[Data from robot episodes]
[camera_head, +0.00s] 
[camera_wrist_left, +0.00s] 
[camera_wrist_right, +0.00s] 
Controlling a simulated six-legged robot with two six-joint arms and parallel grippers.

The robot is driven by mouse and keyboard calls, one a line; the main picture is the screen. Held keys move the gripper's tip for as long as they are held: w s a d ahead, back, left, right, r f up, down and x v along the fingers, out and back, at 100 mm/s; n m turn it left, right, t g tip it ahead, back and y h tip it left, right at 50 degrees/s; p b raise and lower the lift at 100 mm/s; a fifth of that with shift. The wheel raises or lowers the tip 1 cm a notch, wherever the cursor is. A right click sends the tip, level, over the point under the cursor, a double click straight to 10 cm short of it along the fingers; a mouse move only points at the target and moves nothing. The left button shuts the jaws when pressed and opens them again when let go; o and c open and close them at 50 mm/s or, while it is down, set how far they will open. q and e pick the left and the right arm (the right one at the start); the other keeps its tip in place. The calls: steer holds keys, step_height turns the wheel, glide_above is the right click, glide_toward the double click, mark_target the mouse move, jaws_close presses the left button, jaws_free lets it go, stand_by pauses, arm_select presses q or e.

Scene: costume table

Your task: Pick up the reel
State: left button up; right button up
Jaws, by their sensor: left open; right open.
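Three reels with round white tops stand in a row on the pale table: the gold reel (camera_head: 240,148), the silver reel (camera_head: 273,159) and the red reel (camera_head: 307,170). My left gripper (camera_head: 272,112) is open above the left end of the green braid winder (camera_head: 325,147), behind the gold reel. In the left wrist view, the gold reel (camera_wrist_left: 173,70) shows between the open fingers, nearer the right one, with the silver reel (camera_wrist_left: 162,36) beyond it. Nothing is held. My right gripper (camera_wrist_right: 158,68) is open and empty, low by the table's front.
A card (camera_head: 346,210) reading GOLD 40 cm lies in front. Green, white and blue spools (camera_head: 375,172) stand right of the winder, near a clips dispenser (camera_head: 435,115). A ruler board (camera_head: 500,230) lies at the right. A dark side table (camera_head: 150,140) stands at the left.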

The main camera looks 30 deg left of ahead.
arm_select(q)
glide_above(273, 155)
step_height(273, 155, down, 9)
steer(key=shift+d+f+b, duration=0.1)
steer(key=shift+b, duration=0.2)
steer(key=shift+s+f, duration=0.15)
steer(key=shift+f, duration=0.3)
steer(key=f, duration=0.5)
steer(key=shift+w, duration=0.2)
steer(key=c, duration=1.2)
--
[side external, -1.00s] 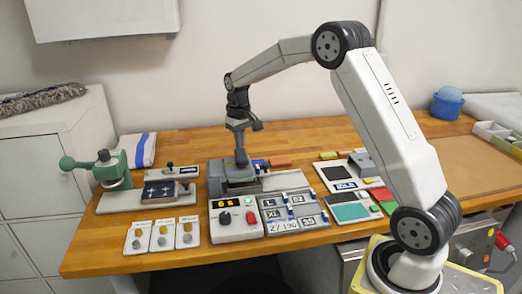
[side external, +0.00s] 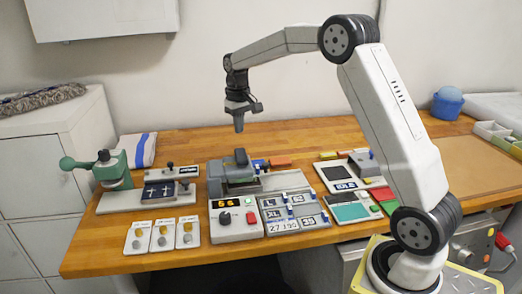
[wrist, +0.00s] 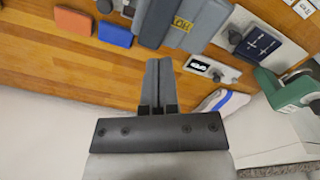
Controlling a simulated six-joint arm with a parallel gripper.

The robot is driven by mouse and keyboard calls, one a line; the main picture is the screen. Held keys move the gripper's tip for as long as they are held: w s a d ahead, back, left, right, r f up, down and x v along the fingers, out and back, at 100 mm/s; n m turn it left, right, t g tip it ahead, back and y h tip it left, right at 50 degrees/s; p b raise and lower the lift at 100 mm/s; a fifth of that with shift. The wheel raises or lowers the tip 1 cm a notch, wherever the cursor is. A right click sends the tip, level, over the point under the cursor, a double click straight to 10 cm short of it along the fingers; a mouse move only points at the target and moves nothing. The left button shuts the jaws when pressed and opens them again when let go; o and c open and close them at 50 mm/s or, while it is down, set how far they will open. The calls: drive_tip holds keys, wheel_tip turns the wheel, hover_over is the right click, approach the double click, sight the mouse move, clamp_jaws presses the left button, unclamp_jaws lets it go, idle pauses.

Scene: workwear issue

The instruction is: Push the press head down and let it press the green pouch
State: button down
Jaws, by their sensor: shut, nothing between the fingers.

### Task objective
Do not include pictures. Give again exactly the lines starting at the one with "[wrist, +0.00s]" and ending at the one with "Controlling a simulated six-joint", both included.

### Written response
[wrist, +0.00s] 
Controlling a simulated six-joint arm with a parallel gripper.

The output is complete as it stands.